== Your task ==
Repeat the listing in full. Nothing may be added or left out.
====== Supplied records
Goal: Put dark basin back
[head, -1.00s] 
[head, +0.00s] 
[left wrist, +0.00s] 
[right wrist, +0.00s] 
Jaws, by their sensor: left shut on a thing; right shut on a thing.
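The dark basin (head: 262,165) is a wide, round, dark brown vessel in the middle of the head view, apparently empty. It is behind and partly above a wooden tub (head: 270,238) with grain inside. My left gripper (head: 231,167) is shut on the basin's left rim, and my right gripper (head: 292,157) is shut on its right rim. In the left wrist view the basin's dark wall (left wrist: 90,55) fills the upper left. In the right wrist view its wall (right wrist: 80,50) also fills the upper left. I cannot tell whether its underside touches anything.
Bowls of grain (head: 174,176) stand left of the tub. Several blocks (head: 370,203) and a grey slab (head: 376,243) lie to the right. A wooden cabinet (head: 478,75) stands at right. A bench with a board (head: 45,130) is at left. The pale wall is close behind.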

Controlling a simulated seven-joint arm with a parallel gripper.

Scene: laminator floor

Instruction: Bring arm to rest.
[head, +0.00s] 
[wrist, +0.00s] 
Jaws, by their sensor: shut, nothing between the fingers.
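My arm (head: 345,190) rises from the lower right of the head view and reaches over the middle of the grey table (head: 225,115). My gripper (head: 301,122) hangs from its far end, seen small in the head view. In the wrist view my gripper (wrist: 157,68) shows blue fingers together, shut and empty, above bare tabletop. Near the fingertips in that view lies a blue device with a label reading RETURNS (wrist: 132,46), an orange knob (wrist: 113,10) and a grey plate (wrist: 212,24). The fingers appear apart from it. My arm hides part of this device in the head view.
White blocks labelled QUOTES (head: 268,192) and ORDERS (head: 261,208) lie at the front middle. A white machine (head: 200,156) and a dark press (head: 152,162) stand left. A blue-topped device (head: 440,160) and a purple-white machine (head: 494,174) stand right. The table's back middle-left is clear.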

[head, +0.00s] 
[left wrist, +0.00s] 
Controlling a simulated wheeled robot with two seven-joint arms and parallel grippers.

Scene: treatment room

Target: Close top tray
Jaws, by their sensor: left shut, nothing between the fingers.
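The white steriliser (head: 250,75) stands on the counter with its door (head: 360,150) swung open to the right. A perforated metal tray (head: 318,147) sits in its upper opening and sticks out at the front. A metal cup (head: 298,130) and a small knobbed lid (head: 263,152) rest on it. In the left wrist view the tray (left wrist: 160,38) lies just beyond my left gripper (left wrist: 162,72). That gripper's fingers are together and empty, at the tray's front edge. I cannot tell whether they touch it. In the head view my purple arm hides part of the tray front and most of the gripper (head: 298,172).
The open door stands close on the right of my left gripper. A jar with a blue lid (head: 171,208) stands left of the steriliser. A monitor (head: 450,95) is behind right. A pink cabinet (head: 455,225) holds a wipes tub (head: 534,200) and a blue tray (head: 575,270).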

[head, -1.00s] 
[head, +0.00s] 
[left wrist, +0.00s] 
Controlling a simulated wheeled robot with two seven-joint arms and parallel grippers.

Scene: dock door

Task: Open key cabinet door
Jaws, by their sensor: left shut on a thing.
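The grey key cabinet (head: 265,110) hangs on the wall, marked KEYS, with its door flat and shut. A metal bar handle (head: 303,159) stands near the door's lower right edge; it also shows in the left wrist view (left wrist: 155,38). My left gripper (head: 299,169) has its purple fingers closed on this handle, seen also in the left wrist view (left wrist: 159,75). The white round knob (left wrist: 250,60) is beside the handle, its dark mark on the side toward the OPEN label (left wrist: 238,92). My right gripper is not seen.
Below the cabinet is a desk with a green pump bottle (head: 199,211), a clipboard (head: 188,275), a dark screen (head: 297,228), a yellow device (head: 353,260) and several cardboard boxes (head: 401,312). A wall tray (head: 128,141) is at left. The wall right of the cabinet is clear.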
============
== Solution to the exercise ==
Goal: Put dark basin back
[head, -1.00s] 
[head, +0.00s] 
[left wrist, +0.00s] 
[right wrist, +0.00s] 
Jaws, by their sensor: left shut on a thing; right shut on a thing.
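The dark basin (head: 262,165) is a wide, round, dark brown vessel in the middle of the head view, apparently empty. It is behind and partly above a wooden tub (head: 270,238) with grain inside. My left gripper (head: 231,167) is shut on the basin's left rim, and my right gripper (head: 292,157) is shut on its right rim. In the left wrist view the basin's dark wall (left wrist: 90,55) fills the upper left. In the right wrist view its wall (right wrist: 80,50) also fills the upper left. I cannot tell whether its underside touches anything.
Bowls of grain (head: 174,176) stand left of the tub. Several blocks (head: 370,203) and a grey slab (head: 376,243) lie to the right. A wooden cabinet (head: 478,75) stands at right. A bench with a board (head: 45,130) is at left. The pale wall is close behind.

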Controlling a simulated seven-joint arm with a parallel gripper.

Scene: laminator floor

Instruction: Bring arm to rest.
[head, +0.00s] 
[wrist, +0.00s] 
Jaws, by their sensor: shut, nothing between the fingers.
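My arm (head: 345,190) rises from the lower right of the head view and reaches over the middle of the grey table (head: 225,115). My gripper (head: 301,122) hangs from its far end, seen small in the head view. In the wrist view my gripper (wrist: 157,68) shows blue fingers together, shut and empty, above bare tabletop. Near the fingertips in that view lies a blue device with a label reading RETURNS (wrist: 132,46), an orange knob (wrist: 113,10) and a grey plate (wrist: 212,24). The fingers appear apart from it. My arm hides part of this device in the head view.
White blocks labelled QUOTES (head: 268,192) and ORDERS (head: 261,208) lie at the front middle. A white machine (head: 200,156) and a dark press (head: 152,162) stand left. A blue-topped device (head: 440,160) and a purple-white machine (head: 494,174) stand right. The table's back middle-left is clear.

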[head, +0.00s] 
[left wrist, +0.00s] 
Controlling a simulated wheeled robot with two seven-joint arms and parallel grippers.

Scene: treatment room

Target: Close top tray
Jaws, by their sensor: left shut, nothing between the fingers.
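The white steriliser (head: 250,75) stands on the counter with its door (head: 360,150) swung open to the right. A perforated metal tray (head: 318,147) sits in its upper opening and sticks out at the front. A metal cup (head: 298,130) and a small knobbed lid (head: 263,152) rest on it. In the left wrist view the tray (left wrist: 160,38) lies just beyond my left gripper (left wrist: 162,72). That gripper's fingers are together and empty, at the tray's front edge. I cannot tell whether they touch it. In the head view my purple arm hides part of the tray front and most of the gripper (head: 298,172).
The open door stands close on the right of my left gripper. A jar with a blue lid (head: 171,208) stands left of the steriliser. A monitor (head: 450,95) is behind right. A pink cabinet (head: 455,225) holds a wipes tub (head: 534,200) and a blue tray (head: 575,270).

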[head, -1.00s] 
[head, +0.00s] 
[left wrist, +0.00s] 
Controlling a simulated wheeled robot with two seven-joint arms and parallel grippers.

Scene: dock door

Task: Open key cabinet door
Jaws, by their sensor: left shut on a thing.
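The grey key cabinet (head: 265,110) hangs on the wall, marked KEYS, with its door flat and shut. A metal bar handle (head: 303,159) stands near the door's lower right edge; it also shows in the left wrist view (left wrist: 155,38). My left gripper (head: 299,169) has its purple fingers closed on this handle, seen also in the left wrist view (left wrist: 159,75). The white round knob (left wrist: 250,60) is beside the handle, its dark mark on the side toward the OPEN label (left wrist: 238,92). My right gripper is not seen.
Below the cabinet is a desk with a green pump bottle (head: 199,211), a clipboard (head: 188,275), a dark screen (head: 297,228), a yellow device (head: 353,260) and several cardboard boxes (head: 401,312). A wall tray (head: 128,141) is at left. The wall right of the cabinet is clear.

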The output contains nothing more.